[ENTRIES start]
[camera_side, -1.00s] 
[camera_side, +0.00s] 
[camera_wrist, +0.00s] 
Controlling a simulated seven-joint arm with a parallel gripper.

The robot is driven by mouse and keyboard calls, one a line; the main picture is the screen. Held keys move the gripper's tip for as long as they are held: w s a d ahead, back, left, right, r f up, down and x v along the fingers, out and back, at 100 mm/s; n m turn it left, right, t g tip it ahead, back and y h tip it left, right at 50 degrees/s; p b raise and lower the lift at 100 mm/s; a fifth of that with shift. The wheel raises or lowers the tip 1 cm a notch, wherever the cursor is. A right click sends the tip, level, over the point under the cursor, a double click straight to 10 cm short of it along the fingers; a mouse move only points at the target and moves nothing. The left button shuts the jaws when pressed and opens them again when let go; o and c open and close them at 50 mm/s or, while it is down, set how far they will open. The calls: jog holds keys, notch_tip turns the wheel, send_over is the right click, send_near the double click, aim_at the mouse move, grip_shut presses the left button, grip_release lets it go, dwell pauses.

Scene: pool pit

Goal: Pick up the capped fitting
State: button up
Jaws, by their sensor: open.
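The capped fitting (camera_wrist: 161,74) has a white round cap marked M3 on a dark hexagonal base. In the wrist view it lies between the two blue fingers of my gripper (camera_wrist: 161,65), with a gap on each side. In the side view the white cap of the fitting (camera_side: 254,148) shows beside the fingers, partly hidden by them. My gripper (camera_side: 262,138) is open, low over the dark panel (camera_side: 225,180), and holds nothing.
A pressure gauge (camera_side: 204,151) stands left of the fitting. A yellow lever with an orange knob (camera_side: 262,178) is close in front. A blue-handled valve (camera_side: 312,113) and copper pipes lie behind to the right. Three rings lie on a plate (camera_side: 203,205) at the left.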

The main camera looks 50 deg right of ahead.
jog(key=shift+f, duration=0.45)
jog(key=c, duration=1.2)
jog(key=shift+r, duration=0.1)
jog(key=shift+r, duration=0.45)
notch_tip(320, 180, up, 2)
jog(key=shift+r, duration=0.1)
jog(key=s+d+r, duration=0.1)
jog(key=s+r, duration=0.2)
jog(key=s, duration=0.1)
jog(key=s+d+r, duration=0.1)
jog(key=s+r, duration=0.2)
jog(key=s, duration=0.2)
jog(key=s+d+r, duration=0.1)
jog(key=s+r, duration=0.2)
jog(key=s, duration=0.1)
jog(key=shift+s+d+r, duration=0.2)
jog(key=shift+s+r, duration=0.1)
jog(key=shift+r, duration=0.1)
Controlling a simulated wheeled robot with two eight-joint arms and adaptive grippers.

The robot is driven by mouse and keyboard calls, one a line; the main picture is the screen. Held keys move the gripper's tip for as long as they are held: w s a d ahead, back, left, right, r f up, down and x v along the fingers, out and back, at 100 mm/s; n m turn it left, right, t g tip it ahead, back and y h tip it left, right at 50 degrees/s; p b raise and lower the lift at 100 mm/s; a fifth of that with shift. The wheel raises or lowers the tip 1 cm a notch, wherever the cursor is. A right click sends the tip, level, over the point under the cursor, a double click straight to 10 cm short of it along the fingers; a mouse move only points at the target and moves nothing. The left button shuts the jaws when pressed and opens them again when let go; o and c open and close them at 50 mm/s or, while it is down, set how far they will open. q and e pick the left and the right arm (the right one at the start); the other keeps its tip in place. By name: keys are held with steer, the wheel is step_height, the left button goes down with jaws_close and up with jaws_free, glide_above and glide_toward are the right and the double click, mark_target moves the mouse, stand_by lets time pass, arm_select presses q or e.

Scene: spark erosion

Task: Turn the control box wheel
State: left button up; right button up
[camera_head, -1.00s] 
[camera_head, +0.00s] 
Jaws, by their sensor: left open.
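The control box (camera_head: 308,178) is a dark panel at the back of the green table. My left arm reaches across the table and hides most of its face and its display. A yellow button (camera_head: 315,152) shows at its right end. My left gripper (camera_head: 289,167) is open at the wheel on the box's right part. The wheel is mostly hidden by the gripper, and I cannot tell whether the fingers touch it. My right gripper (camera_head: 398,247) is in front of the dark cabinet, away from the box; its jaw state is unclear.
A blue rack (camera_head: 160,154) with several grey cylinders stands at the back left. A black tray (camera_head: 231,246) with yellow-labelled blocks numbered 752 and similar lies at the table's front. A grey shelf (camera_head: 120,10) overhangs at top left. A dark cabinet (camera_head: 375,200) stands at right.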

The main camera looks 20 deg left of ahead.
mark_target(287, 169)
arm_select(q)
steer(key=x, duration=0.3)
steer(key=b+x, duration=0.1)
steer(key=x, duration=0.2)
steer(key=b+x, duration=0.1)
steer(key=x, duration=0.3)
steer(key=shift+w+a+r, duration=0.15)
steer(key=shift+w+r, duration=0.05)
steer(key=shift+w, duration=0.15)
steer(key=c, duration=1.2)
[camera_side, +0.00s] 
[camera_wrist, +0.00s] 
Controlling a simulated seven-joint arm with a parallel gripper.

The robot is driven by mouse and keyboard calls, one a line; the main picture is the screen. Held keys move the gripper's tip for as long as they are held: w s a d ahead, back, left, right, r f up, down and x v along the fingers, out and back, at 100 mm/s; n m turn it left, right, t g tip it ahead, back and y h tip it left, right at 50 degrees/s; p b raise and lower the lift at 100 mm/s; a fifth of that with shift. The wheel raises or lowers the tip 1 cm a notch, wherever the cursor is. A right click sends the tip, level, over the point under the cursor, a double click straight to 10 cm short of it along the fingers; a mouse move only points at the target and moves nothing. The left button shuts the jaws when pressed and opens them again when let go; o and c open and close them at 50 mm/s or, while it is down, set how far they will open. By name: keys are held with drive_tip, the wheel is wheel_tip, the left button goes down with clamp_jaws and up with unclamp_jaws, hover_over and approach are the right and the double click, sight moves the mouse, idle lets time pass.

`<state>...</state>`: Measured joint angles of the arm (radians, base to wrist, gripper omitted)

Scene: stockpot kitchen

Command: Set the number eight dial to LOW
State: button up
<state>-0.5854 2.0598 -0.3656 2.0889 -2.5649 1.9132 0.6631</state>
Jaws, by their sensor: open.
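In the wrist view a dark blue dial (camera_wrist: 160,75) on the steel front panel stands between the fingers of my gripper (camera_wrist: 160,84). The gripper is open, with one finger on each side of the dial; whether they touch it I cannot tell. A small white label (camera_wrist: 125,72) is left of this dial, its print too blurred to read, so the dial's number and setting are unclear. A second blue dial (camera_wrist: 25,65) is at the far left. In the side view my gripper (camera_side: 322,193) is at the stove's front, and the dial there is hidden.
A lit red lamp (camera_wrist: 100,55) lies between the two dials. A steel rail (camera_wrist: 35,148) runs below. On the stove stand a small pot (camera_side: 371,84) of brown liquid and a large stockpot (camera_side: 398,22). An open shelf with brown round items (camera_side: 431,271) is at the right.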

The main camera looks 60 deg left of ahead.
[ENTRIES end]
◆ **GIVEN INSTRUCTION**:
Give back exactly the stretch that opens on the line with "Scene: spark erosion" and closes on the line with "[camera_head, +0.00s]".

◆ **ANSWER TO THE TASK**:
Scene: spark erosion

Task: Turn the control box wheel
State: left button up; right button up
[camera_head, -1.00s] 
[camera_head, +0.00s] 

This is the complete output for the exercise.